None of us could get our heads around the situation. Everything had been magic one minute, and the next it had taken such an ugly, tragic turn.

‘Y’know what? I think this is a sign that I ain’t supposed to do this any more,’ I said to Sharon.

By then I was having a total physical and mental breakdown. A doctor had to come over and shoot me up with sedatives. Sharon wasn’t doing much better. She was in a terrible state, poor Sharon. The one thing that gave us some comfort was a message from AC/DC saying,

‘If there’s anything we can do, let us know.’ That meant a lot to me, and I’ll always be grateful to them for it. You learn who your friends are when the shit hits the fan. In fact, AC/DC must have known exactly what we’d been going through, ’cos it had only been a couple of years since their singer Bon Scott had died from alcohol poisoning, also at a tragically young age.

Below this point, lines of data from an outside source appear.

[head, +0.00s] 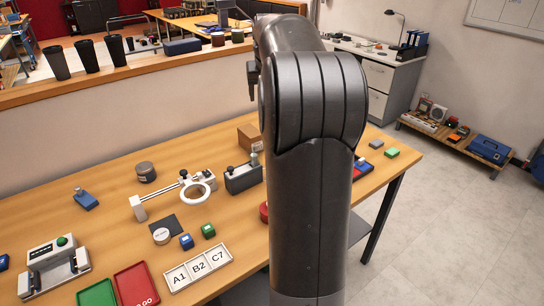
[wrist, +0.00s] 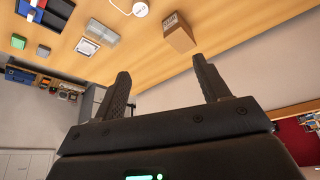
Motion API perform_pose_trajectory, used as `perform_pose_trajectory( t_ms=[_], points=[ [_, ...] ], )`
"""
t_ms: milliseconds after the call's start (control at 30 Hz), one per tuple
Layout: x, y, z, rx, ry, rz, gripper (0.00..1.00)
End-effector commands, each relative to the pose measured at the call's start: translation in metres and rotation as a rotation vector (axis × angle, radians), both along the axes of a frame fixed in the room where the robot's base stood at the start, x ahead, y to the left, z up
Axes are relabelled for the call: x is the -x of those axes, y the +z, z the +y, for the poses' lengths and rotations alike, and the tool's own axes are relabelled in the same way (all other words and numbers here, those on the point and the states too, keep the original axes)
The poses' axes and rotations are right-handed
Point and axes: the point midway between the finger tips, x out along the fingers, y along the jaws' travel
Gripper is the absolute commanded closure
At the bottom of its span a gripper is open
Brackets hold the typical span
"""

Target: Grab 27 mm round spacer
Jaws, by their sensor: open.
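A small white-topped round piece (head: 161,236) with dark print lies by a dark square plate (head: 166,224) in the head view. The print is too small to read, so I cannot tell if it is the 27 mm spacer. A grey round tin (head: 146,171) stands farther back, and a red round piece (head: 264,212) is partly hidden by my arm. My gripper (wrist: 160,66) is open and empty in the wrist view, raised away from the table. A white round thing (wrist: 140,9) is cut off at that view's top edge.
A magnifier ring on a stand (head: 198,189) is behind the small blocks. A tray marked A1, B2, C7 (head: 198,267), green and red trays (head: 136,285) and a device with a green button (head: 52,262) line the front. A cardboard box (wrist: 179,33) shows in the wrist view.

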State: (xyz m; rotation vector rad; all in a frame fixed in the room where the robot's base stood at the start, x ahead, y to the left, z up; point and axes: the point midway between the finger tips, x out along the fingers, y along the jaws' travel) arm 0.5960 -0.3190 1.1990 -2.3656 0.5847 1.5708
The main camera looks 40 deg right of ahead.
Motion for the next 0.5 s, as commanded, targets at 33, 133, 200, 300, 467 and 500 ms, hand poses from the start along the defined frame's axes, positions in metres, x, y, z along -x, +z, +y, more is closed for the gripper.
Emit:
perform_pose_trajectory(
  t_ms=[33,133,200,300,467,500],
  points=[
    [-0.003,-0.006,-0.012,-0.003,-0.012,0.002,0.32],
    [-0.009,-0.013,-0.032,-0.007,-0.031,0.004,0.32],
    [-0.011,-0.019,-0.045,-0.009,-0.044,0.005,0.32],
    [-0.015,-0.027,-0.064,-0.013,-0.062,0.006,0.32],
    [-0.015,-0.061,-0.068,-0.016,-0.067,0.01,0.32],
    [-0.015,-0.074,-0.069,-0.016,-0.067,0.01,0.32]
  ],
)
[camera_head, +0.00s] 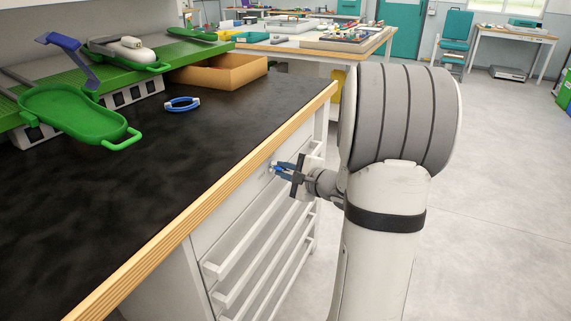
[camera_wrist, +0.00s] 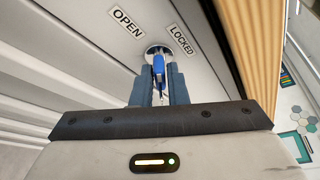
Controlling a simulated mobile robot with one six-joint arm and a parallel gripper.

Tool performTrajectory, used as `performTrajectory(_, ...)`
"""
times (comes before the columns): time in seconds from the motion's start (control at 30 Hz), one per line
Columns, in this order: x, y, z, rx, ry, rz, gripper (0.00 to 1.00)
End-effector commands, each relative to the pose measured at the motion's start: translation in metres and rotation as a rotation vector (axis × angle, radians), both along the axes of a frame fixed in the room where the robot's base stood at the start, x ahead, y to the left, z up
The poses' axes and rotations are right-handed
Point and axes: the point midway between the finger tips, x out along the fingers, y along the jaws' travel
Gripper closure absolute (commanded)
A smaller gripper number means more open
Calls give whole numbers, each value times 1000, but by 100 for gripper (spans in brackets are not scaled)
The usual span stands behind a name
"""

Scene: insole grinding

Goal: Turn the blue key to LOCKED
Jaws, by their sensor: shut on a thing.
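The blue key (camera_wrist: 158,66) sits in a round silver lock on the white cabinet front in the wrist view. An OPEN label (camera_wrist: 127,22) is to the left of the lock and a LOCKED label (camera_wrist: 181,39) is to its upper right. My gripper (camera_wrist: 158,88) is shut on the blue key, its fingers on either side of it. In the head view my gripper (camera_head: 278,168) is at the cabinet front below the worktop edge, and the key is mostly hidden there. Whether the key points at OPEN or LOCKED is hard to tell.
The black worktop (camera_head: 150,200) with its wooden edge (camera_head: 215,200) overhangs the cabinet close to my gripper. White drawer handles (camera_head: 240,248) stick out below. Green trays (camera_head: 75,112) and a cardboard box (camera_head: 220,72) stand on the worktop. The floor to the right is clear.

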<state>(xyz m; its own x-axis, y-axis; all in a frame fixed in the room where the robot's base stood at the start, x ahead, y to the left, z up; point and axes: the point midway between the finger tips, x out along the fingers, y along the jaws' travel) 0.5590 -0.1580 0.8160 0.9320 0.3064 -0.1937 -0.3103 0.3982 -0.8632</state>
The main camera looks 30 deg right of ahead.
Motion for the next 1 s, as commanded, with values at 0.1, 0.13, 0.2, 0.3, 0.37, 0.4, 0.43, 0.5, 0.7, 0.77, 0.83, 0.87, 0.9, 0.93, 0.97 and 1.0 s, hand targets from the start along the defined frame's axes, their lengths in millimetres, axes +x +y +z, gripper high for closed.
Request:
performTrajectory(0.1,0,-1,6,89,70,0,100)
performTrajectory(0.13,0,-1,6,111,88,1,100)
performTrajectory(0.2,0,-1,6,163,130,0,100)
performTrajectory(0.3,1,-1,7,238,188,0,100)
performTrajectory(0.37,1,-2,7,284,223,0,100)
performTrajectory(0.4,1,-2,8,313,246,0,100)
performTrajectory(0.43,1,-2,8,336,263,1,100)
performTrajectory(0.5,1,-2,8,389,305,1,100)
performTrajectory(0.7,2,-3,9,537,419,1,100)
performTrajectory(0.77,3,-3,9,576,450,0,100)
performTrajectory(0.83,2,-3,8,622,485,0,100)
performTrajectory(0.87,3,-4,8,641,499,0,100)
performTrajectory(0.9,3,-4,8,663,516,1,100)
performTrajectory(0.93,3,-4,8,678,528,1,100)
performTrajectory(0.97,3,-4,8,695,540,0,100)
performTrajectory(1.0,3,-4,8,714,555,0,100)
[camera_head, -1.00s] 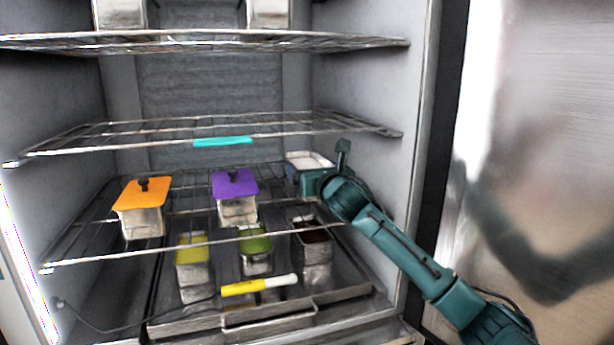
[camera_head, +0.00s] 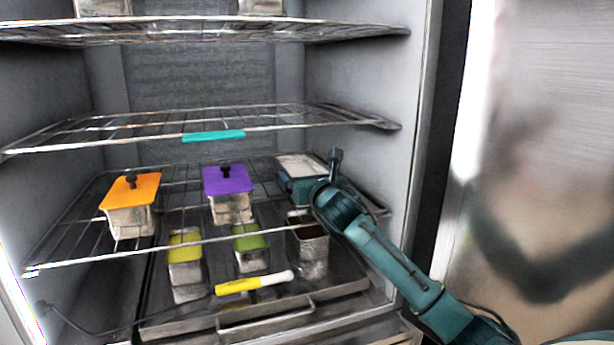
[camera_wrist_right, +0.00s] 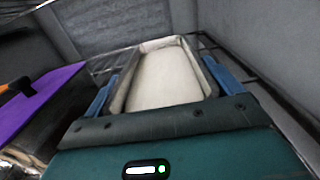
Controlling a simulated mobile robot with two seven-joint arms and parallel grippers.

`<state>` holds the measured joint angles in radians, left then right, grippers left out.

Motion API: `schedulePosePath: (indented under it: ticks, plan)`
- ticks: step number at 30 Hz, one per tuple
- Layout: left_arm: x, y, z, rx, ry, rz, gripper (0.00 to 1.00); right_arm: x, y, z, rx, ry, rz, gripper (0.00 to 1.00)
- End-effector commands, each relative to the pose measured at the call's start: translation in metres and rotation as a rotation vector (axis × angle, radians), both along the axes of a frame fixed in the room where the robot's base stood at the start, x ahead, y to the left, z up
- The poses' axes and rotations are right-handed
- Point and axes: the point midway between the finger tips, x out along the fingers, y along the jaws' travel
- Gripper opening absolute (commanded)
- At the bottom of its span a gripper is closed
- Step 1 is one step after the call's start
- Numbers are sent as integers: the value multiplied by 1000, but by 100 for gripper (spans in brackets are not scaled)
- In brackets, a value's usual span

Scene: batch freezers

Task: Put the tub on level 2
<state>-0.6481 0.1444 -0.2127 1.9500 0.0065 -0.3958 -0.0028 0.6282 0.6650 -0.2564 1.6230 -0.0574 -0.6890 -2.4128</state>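The tub (camera_head: 300,166) is a metal pan with pale, cream-white contents. In the head view it is at the right of the shelf with the yellow label (camera_head: 254,283), close to the right wall. I cannot tell if its base touches the wires. My right gripper (camera_head: 301,183) reaches in from the front right. In the wrist view its blue fingers (camera_wrist_right: 165,88) lie along both sides of the tub (camera_wrist_right: 165,75), closed against its walls. My left gripper is not in view.
On the same shelf stand a purple-lidded tub (camera_head: 229,180) and an orange-lidded tub (camera_head: 131,191). A shelf with a teal label (camera_head: 213,136) is above. Below, a metal tray (camera_head: 180,325) holds several open tubs. The freezer's right wall (camera_head: 365,75) is near my right arm.

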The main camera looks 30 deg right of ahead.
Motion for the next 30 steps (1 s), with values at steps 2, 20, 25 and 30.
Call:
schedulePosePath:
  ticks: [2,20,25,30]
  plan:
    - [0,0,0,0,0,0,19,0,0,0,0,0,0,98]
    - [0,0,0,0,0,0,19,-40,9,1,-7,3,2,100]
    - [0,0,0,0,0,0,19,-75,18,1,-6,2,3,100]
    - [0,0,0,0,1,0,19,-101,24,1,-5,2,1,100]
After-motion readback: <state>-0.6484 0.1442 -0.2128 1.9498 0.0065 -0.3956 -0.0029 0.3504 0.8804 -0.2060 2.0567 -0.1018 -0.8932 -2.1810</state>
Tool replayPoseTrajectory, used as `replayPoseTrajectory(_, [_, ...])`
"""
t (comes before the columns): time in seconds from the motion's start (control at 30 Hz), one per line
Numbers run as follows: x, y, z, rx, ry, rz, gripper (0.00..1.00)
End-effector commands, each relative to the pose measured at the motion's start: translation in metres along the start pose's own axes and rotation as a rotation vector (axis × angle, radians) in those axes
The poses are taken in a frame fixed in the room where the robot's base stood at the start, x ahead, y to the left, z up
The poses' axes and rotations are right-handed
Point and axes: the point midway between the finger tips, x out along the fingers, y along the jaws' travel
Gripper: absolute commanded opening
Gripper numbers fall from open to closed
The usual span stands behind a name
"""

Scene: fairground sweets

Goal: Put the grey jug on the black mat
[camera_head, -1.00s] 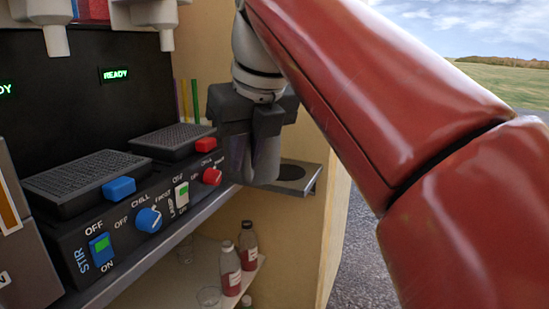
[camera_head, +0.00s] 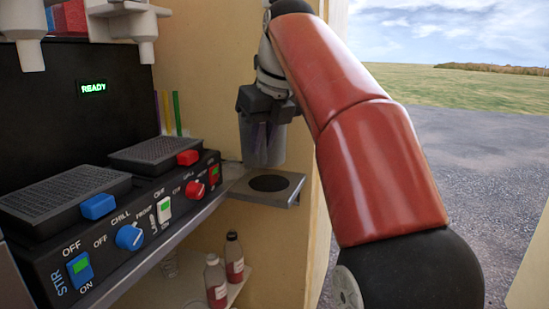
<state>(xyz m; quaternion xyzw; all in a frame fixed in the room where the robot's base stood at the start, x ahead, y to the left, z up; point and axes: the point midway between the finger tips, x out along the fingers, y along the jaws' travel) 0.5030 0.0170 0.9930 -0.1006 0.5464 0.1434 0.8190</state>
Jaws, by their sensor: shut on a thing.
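My gripper (camera_head: 264,125) is shut on the grey jug (camera_head: 266,148) and holds it upright near the yellow side wall. The black mat (camera_head: 269,183) is a round dark patch on a small grey shelf (camera_head: 239,190). The jug's bottom shows just above the mat in the picture. I cannot tell how high it is above the shelf. The jug's upper part is partly hidden by my gripper.
The black machine with drip trays (camera_head: 60,197), switches and a red knob (camera_head: 195,190) stands left of the jug. Coloured straws (camera_head: 177,113) are behind it. Bottles with red contents (camera_head: 234,258) stand on a lower shelf. Open ground lies to the right.

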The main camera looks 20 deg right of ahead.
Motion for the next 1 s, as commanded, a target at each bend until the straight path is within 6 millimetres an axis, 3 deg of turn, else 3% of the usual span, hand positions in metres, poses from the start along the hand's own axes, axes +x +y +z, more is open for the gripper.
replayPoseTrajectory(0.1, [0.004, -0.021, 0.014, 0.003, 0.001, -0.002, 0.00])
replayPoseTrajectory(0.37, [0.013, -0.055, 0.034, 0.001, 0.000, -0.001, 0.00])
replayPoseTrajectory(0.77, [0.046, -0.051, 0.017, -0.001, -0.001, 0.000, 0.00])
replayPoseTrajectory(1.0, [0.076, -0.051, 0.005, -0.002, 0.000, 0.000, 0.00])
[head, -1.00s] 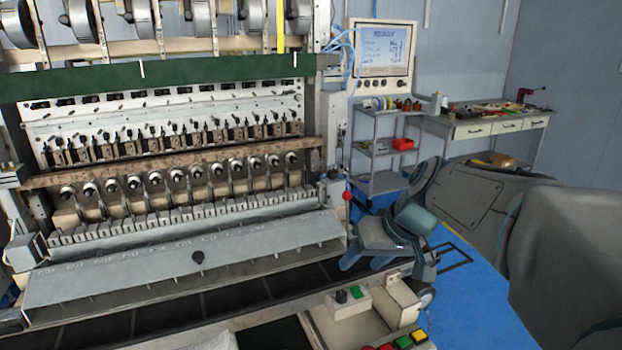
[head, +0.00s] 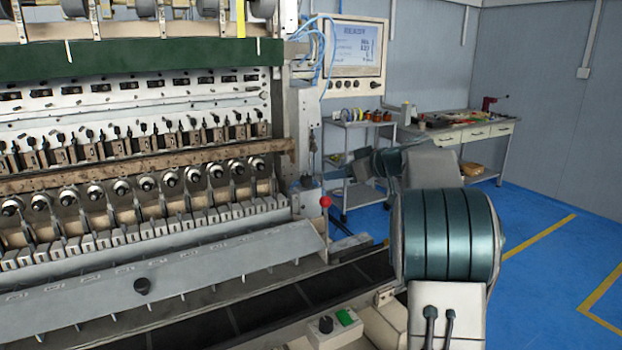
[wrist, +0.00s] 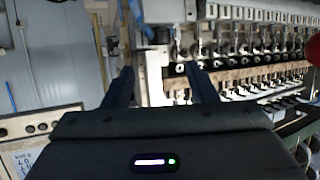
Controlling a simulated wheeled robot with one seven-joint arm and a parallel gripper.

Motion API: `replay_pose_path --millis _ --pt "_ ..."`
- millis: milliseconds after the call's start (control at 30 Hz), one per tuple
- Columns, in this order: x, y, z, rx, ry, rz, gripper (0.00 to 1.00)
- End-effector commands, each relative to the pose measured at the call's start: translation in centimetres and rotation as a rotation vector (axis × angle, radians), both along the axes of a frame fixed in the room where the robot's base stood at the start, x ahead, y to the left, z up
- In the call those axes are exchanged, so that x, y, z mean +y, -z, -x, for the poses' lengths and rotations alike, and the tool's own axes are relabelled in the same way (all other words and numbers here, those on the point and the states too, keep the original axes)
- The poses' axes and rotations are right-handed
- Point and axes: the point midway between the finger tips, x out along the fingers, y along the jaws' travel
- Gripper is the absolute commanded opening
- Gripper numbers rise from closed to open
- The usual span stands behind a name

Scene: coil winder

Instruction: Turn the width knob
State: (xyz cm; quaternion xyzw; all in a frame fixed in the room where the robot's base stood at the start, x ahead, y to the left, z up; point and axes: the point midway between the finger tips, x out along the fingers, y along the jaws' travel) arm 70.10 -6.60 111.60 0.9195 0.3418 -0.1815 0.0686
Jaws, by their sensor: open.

The morning after the crash I called my sister Jean, who told me that my mother had been on a bus when she’d seen a newspaper stand with the headline, ‘OZZY OSBOURNE—AIR-CRASH DEATH’. My poor old mum had gone crazy. Then later that day, I went back to the dodgy housing estate with Randy’s brother-in-law. The bus was still there, twisted into the shape of a boomerang, next to the ruins of the garage. And there, in the corner, untouched in all the ash and rubble, was a perfect little cut-out section of the Gibson T-shirt that Randy had been wearing when he died. Just the logo, nothing else. I couldn’t believe it—it was so spooky.

Meanwhile, outside the hotel, all these kids had started to hang around. I noticed that some of them were wearing the Diary of a Madman tracksuits we’d had made for the tour, so I said to Sharon, ‘We’re not selling those things, are we?’ When she said ‘no’, I walked up to this kid and asked, ‘Where did you get the tracksuit from?’